The second hurdle is wading through the universe of that conversation and determining which ones — and the people involved in them — are significant to your brand portfolio and its social marketing campaign or other engagement activity, such as Social CRM.
To find one’s advocates and to tap into them requires converting the giant sea of noise sprawling across social media into a clear signal for your company. And that means the ability to truly listen and assess all the human conversations happening at scale that are taking place. One big complication: It’s in natural language in real-time, while also mixed in with the various shorthand and jargon-filled acronyms of modern social media interaction.
Additional Reading: Eight Ways to Prepare for Social Engagement At Scale
The final issue goes to timeliness. Isolation of the people and discussions in social media that are truly relevant to your business only makes a difference if you can do it quickly enough to matter. Opportunities come and go and are lost or won depending on whether businesses can discern them and leverage the useful outcomes they represent, while they exist. Intervening in a brewing social media brand crisis while it’s still small and can be dealt with easily has significant reputation, revenue, and cost implications. Missing out on an important sales or customer service opportunity means losing business or losing a customer. While the marketplace is still willing to cut companies slack in social media and currently doesn’t expect real-time engagement, they do expect it will happen. Recent research from Oracle, for example, shows that businesses have between two hours and the same day to engage with someone who has reached out to them, depending on the social channel.
Can’t Isolate Impact? Then You Can’t Measure ROI.
So the first question here is, can the isolation of relevant social media signals actually be achieved? If so, how should it be done? Currently, with the vast channel fragmentation of social media and the sheer volume of conversation (in the billions of discrete social messages a day), the numbers say it’s simply not possible by hand. Nor would it be reasonable to expect organizations to staff the listening and analysis functions required in a cost-effective manner. No, the solution to social media signal isolation is going to require a technology assist.

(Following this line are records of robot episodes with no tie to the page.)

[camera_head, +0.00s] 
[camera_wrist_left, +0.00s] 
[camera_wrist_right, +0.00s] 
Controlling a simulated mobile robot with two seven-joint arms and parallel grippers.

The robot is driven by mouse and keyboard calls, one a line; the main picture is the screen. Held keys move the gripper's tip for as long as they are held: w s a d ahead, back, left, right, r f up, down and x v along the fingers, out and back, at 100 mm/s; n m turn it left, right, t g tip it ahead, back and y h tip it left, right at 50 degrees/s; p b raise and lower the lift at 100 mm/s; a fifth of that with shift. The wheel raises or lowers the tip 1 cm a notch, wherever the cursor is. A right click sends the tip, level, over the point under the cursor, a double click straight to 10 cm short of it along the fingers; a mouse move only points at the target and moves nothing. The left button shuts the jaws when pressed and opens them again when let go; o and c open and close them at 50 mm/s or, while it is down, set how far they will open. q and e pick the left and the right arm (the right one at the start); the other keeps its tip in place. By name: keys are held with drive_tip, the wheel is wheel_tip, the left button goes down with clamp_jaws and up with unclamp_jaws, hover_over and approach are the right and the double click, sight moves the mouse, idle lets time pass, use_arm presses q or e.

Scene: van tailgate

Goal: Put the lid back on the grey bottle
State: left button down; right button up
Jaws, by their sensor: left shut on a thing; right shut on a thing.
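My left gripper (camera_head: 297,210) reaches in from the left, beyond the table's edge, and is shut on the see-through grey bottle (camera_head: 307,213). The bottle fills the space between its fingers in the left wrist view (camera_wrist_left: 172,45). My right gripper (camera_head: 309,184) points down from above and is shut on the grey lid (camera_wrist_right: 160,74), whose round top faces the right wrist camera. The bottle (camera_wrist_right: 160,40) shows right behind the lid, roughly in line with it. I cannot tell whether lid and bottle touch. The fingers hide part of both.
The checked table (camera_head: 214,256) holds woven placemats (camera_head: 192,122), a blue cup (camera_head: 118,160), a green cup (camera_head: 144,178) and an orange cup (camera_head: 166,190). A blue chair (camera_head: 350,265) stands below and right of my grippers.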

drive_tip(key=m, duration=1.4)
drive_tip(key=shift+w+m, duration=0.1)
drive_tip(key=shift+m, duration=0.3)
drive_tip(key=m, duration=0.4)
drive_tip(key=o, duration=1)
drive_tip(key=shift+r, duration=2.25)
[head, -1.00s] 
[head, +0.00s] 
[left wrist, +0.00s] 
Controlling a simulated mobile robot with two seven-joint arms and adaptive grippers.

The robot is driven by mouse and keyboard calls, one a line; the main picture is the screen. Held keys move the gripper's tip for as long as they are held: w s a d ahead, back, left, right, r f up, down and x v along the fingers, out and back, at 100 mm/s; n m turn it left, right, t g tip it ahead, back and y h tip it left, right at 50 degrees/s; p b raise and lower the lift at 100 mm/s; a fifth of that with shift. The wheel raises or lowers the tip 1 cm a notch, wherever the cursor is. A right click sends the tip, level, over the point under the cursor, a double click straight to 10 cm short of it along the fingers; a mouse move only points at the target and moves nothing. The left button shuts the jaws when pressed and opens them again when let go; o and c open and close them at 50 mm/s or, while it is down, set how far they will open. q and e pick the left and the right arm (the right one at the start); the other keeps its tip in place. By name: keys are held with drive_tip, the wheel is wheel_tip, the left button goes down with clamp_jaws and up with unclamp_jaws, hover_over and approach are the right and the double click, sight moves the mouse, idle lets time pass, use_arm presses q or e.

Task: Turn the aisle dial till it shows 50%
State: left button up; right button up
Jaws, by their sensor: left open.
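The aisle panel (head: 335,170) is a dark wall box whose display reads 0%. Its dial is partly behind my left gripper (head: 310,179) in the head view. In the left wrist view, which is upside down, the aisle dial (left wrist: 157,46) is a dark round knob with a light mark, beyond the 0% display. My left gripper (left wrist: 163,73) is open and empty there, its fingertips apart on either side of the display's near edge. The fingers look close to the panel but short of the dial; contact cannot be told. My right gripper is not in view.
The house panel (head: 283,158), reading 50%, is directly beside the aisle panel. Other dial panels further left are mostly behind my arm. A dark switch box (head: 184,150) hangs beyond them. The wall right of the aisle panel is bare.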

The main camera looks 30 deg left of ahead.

Fortunately, there does seem to be some answers to this problem. Recently, I’ve been exploring how social media and big data are two technologies that are literally made for each other. The former generates vast intergalactic quantities of information in real-time (and when companies engage at scale, it generates more still again) while the latter is a discipline and set of technologies designed precisely to cope with epic amounts of data, even if it’s largely unstructured and messy (as the human conversations of social media are.) And connecting these two disciplines seems to be the key to addressing the isolation challenge, and the key to unlocking value and ROI. Specifically, this means separating the relevant and irrelevant signals in social media, finding the people who matter to your business, and ensuring that you understand if you’re reaching them, still need to reach them, and what effect your social business strategies and tactics are actually having.
Thus, extracting the social media signal from the noise for an individual business has become a required core competency for effectively engaging in social business. It’s why the industry has sprouted so many social analytics startups of late, and why companies are outsourcing much of the complex and specialized ability to track, monitor, and engage with social channels. This is one of the reasons why we’ve made a large investment in our own big data analytics platform.
The bottom line is that those who clearly understand what’s happening in social media with regard to their business, in full context, and connect this knowledge to their day-to-day operations will be the long-term winners in tomorrow’s marketing, sales, and support processes. Those who ignore this information, well, won’t be.